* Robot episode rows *
<<<<

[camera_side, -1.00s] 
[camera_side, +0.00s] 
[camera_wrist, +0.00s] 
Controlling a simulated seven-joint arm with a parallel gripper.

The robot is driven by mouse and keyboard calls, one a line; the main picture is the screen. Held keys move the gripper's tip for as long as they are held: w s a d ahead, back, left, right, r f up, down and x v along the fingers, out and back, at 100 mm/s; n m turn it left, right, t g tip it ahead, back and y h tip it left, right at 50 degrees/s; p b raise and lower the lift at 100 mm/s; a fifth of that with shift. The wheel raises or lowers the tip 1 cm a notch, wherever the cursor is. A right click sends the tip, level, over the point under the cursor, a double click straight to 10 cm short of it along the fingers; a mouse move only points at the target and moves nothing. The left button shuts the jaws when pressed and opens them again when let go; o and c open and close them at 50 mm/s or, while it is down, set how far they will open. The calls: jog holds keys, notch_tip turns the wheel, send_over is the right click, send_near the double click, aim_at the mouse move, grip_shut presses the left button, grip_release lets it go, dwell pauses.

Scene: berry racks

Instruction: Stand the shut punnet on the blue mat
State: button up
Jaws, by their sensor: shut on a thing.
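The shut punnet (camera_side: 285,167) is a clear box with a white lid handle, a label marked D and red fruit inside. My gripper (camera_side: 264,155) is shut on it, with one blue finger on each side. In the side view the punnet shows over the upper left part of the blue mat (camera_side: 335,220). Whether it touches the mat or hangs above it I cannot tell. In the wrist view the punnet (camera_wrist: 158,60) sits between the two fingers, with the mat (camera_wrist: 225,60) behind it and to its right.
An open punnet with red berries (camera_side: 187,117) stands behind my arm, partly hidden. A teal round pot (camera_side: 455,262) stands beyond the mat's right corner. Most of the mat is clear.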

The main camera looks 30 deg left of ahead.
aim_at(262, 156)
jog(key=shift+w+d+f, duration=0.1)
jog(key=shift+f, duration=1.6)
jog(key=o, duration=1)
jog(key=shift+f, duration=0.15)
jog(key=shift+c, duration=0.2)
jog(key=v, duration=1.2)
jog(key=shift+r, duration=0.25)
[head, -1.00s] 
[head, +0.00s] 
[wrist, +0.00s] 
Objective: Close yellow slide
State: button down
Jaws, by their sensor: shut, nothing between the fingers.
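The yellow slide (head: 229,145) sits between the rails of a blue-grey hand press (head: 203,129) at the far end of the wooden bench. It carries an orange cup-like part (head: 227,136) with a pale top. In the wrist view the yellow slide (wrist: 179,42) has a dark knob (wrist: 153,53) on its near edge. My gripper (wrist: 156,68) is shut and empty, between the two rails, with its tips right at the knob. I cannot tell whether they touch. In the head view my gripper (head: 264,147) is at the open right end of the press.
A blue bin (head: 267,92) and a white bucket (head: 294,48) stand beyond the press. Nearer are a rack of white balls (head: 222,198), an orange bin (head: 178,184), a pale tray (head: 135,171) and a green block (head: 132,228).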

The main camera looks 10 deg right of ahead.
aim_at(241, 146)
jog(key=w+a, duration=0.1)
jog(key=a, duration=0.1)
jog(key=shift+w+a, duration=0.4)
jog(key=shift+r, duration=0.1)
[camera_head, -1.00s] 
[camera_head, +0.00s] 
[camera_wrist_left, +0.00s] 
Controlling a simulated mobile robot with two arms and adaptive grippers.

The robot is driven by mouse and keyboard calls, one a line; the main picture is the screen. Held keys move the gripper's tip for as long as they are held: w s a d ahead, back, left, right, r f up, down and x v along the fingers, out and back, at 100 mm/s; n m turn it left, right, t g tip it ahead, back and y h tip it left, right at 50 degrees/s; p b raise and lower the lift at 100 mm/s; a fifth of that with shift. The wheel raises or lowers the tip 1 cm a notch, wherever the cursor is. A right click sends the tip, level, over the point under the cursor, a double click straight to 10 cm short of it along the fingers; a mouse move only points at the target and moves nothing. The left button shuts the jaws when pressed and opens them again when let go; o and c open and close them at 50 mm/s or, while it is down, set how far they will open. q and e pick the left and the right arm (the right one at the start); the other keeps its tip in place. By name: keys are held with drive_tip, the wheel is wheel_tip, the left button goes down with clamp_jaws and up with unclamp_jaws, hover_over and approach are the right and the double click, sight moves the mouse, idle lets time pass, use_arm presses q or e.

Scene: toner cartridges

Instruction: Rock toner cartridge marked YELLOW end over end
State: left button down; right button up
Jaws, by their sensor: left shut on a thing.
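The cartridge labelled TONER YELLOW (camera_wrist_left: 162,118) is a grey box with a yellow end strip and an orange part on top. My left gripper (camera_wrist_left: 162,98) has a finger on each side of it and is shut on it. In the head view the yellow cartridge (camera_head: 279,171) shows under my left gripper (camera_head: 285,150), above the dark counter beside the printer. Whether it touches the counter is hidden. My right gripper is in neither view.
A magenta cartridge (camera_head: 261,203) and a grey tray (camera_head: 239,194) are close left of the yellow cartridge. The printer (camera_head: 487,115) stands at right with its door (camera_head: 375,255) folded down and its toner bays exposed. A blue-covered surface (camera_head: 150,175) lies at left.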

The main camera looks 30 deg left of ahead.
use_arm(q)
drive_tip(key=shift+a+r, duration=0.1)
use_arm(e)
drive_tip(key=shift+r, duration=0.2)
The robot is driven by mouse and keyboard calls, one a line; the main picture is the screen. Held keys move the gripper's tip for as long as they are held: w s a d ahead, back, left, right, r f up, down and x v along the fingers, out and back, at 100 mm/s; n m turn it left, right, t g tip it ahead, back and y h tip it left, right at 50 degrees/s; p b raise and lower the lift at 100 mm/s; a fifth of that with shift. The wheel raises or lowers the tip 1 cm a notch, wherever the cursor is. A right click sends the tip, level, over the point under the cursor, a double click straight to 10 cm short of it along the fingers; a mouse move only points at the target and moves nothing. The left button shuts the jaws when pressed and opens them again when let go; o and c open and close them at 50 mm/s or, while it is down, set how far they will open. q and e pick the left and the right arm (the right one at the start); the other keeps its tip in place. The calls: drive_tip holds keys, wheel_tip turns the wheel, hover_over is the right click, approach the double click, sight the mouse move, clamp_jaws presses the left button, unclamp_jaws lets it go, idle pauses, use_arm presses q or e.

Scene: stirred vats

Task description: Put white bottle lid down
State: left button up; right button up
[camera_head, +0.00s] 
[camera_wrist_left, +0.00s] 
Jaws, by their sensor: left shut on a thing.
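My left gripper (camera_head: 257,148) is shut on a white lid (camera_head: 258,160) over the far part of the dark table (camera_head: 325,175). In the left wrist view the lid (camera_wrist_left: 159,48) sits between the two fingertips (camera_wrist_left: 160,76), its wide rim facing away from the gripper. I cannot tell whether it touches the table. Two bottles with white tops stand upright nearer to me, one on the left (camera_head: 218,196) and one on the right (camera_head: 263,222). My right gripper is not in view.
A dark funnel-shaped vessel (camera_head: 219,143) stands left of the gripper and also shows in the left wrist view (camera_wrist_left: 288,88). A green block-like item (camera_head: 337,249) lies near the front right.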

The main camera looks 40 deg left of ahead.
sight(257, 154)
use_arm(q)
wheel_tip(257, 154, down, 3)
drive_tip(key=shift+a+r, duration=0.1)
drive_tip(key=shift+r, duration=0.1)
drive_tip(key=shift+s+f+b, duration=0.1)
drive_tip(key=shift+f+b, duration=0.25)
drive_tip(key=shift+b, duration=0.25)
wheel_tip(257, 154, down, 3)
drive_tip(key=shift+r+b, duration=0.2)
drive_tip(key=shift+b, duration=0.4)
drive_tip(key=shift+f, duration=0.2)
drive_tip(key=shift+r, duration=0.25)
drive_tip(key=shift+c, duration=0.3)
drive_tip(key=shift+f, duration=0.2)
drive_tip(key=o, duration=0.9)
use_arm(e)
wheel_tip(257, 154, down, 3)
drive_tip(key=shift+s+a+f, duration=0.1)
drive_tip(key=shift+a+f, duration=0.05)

>>>>

* Required work *
Find every line in the records above that holds the word "Scene", and copy each one.

* Solved problem *
Scene: berry racks
Scene: toner cartridges
Scene: stirred vats

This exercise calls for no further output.